Tuesday, September 13, 2005

The day I got hit by a bike

Tuesday, September 13, 2005

I read an article today that brought back a childhood memory of mine. I can't decide if it is a good memory, a bad memory or a silly one.

Ok, I will start by saying that there are 8 kids in my family. I of course am the over-protected-spoiled-rotten-get-away-with-everything baby of them all. Or so my older siblings like to tell me. I have a brother that is 4-years older than me and my other brother is 5 1/2 years older than me. The three of us spent a lot of time together, well, actually, I spent a lot of time annoying them. I have written snippets of family life, shared some dark moments, etc. but this one I am just not sure of how to look at it.

In our neighborhood there used to be a traveling puppet show. Our neighborhood consisted of 4 blocks. This puppet show would come every so often and I had always wanted to go and see the show. Something we weren't allowed to do though. My parents, mostly my father, was very strict so we were pretty much bound to that house until my father went to work driving semi's. My poor mother, well, she would just get bombarded when my dad was away...'can we....can we...'.

On this particular day, my two brothers were going to see the puppet show which was usually held on the 4th block. Quite a walk not to mention the pond was my mom's big worry; that we would venture there and drown.

I begged and begged to go and finally my mom relented and gave my brothers the ole lecture, 'be careful, get her home safe, watch her close, home right after' etc.

Oh the excitement was almost too much for my little heart to take. I must have been about 4 or 5 years old at the time.

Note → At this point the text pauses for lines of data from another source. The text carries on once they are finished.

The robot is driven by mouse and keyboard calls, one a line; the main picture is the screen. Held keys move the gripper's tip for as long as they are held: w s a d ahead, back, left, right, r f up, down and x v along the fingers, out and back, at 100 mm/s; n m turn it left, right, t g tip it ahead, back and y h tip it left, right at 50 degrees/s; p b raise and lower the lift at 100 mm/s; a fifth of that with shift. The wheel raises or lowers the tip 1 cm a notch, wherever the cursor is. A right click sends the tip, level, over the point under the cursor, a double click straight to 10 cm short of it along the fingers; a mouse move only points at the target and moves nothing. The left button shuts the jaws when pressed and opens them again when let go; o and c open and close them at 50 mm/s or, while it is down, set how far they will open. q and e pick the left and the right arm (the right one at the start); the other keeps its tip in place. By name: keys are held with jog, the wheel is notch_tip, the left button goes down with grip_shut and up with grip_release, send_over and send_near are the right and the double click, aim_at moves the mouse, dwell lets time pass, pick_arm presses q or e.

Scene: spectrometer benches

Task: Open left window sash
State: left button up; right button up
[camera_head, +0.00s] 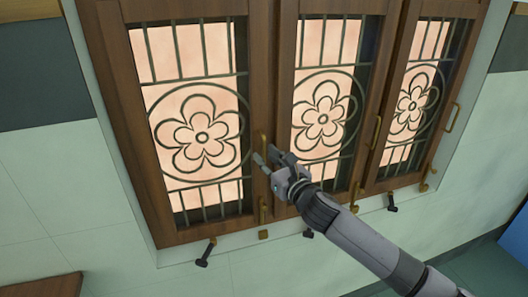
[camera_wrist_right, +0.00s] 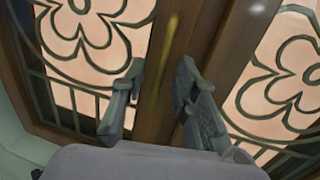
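The left window sash (camera_head: 197,120) is a brown wooden frame with a flower-pattern metal grille, at the left of the head view. It appears closed, in line with the other sashes. Its brass handle (camera_head: 264,146) is a vertical bar on its right stile. In the right wrist view, the handle (camera_wrist_right: 164,62) shows between my fingers. My right gripper (camera_head: 266,157) is at the lower part of this handle, with fingers apart on either side (camera_wrist_right: 160,78). I cannot tell if either finger touches the bar. My left gripper is not in view.
A middle sash (camera_head: 323,118) and a right sash (camera_head: 413,104) have brass handles too. A brass latch (camera_head: 263,215) hangs below the left sash's handle. Dark levers (camera_head: 206,252) stick out below the frame. A brown surface (camera_head: 40,287) is at lower left.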

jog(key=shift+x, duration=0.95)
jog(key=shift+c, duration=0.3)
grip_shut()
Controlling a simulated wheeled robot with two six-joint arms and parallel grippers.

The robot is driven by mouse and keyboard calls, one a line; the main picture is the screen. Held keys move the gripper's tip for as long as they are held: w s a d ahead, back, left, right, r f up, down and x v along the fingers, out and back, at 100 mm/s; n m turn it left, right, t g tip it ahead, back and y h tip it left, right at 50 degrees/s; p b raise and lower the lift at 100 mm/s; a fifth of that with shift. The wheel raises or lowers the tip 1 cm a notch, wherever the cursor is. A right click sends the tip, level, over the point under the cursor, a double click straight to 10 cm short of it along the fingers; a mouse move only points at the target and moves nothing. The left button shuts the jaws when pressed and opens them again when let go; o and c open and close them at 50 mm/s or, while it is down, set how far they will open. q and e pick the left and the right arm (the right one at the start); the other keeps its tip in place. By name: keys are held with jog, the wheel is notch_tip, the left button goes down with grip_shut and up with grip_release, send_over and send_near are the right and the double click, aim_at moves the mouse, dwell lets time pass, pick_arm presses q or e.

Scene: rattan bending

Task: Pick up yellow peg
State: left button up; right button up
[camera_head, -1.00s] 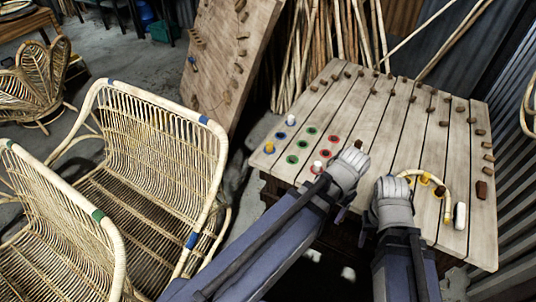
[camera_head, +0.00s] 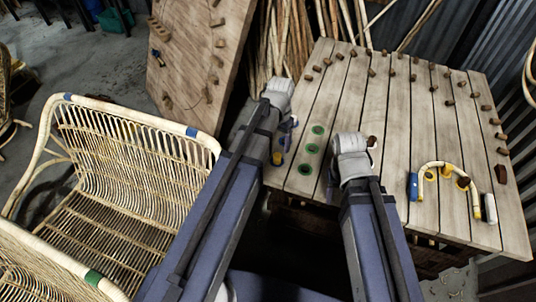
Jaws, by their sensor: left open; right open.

I knew that my mom was allowing me to do something that my dad would probably yell at her for so this made it extra special. But we had to be home right after because my dad was due home later in the afternoon.

Ok, well, we went to this puppet show, which I don't remember much of. It wasn't as much fun as the pictures on the side of the truck made it out to be actually, advertising even back then left more to be desired. It was over even before it started.

So, my brothers and I started on our way back home. Shortly after we began our journey, my brothers decided that they wanted to go check out the pond. They left me on the side of a non-busy neighborhood road, well kind of on the side and told me that mom wanted me to stay away from the pond. Well, she had said she wanted us all to stay away from that pond so I was pouting and standing there really mad at them.

Of course, I had never been off of our property so I was a little scared to be left on the side of the road. As they were crossing the road, getting closer to the grass, my little feet started inching slowly across the road while my brothers kept pointing at me and telling me to stay there. I don't remember the words we were exchanging, just that I wanted to see the pond too.

Well, I looked to my left and saw a kid on a ten-speed bike rounding the corner just down the road, I thought nothing of it, that he would just pass right by me. At the time, he was about 50 feet or so from me but I continued to slowly take baby steps across the road. I looked in the direction of this biker and I'll be damned if he wasn't right on top of me and slammed into me.

My brothers were so pissed off at this kid and at me. But they yelled at him mostly. They yelled, picked me up off the road, and continued to tell me how stupid I was for standing in the middle of the road, etc. I of course had road rash all over my legs, a big boo-boo on my foot and stung, badly.

Now we had a predicament. How were we going to explain this one to my mom let alone my dad.

My issue was, how was I going to walk! I was in a lot of pain. We had quite a ways to get home, 3 blocks to be exact. So, my brothers took me and held me while I limped and they cussed me out and discussed this problem.

We got to a point in the journey, a short-cut. This shortcut was through the grass, grass which was almost as tall as me. I tried walking through it but it hurt an awful lot scraping on my fresh wounds.

I remember my sweet brothers making the decision to carry me. Since they were roughly 8 and 9, this was no easy task. They put their hands under my armpits, hoisted me up and told me to lift my legs to my chest while they lugged me through the 'rushes'. Although I will always remember their attempts at easing my pain, they could barely lift me more than 6 inches off theground.With each blade of grass scraping, I cried owie-owie and they cried shut-up. I would bet that a passerby would've laughed at our banter.

When we got home finally, my mom was more scared than angry. Sadly. She yelled just a little at my brothers for leaving me, asking them what they were thinking, yelling about going by the pond, etc but her big fear was my father finding out that she allowed me to go somewhere while he was away.

I don't remember this going on too long before my father pulled in the driveway. I too was scared. I know it was a very hot hot day that day. My mom hadn't had time to tend to my wounds, so when she threw a big blanket over me to cover the damage, it caused me to cry. And I was mad because I had to drape myself in a blanket when it was so hot. She just shushed me and said to sit still.

My father came in but I honestly don't remember what occured after that. I just know that no one got in trouble that day. Except maybe that biker, from my brothers, who didn't even make an attempt to avoid hitting me. He just rode like I was a pebble in the road that he could roll right over. I think he flipped over his handlebars but he was ok. He was worried about me mostly.